Material:
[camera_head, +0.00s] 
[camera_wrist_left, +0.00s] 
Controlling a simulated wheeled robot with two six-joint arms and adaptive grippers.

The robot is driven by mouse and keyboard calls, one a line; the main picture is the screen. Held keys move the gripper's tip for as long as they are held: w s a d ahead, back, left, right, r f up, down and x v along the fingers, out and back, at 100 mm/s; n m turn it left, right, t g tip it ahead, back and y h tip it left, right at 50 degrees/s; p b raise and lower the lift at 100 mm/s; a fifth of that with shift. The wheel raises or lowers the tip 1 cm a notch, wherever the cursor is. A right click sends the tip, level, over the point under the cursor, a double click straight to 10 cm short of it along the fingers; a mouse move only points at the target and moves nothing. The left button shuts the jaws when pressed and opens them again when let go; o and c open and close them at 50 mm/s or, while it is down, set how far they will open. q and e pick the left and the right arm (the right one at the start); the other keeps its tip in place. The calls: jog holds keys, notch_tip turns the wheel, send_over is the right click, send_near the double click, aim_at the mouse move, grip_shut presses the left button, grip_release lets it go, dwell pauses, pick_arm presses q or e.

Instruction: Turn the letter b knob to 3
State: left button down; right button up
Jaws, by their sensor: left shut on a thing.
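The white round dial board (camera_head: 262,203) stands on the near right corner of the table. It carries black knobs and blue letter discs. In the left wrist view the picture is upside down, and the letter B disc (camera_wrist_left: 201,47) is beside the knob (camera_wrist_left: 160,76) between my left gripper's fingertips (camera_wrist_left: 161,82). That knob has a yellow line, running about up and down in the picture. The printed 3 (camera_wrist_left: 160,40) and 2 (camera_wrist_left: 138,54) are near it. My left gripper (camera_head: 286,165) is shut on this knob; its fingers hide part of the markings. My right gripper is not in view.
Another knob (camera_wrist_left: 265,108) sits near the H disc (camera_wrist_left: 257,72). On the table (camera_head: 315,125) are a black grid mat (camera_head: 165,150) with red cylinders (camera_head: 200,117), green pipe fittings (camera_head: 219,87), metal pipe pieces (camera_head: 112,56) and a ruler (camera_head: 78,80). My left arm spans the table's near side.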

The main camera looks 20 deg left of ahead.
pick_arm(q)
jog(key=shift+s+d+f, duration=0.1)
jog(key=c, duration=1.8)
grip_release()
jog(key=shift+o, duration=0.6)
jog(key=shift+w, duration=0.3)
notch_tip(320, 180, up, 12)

* * *

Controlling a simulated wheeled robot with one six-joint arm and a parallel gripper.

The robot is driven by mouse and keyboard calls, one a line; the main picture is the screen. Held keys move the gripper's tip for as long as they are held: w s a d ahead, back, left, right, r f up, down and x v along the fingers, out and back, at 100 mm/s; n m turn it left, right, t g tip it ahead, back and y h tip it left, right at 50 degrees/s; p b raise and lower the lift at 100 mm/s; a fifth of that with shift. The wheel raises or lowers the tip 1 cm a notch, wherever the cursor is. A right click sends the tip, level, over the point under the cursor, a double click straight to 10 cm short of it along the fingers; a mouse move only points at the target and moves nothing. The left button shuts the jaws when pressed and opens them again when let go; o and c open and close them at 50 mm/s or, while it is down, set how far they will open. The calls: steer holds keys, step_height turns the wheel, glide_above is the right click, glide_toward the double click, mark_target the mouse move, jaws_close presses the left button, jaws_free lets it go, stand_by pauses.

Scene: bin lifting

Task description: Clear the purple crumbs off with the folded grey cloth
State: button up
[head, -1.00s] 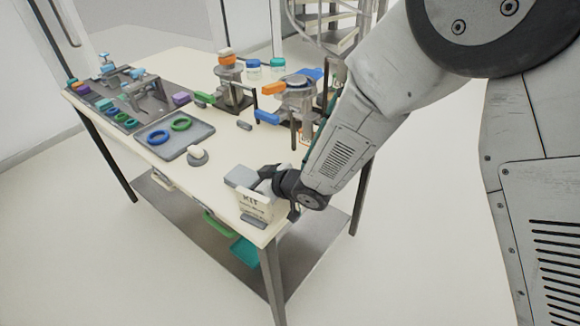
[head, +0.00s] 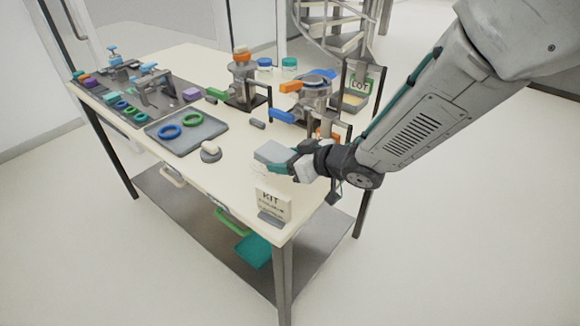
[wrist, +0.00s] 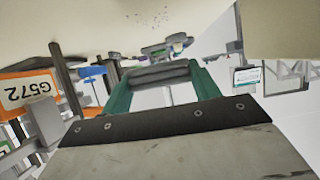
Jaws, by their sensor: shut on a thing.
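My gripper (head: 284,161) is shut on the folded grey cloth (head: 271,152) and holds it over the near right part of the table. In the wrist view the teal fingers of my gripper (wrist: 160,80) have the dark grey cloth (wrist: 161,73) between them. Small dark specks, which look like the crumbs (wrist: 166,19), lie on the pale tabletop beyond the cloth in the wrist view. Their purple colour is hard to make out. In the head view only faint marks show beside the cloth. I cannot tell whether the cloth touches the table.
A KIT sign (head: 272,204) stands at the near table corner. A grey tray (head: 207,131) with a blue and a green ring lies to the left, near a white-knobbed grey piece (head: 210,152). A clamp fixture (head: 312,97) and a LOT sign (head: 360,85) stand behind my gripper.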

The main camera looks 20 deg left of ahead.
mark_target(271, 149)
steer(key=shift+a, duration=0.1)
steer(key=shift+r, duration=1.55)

Your instructions: Pull out every line holding "wheeled" from the records above, and copy it.

Exercise output:
Controlling a simulated wheeled robot with two six-joint arms and adaptive grippers.
Controlling a simulated wheeled robot with one six-joint arm and a parallel gripper.

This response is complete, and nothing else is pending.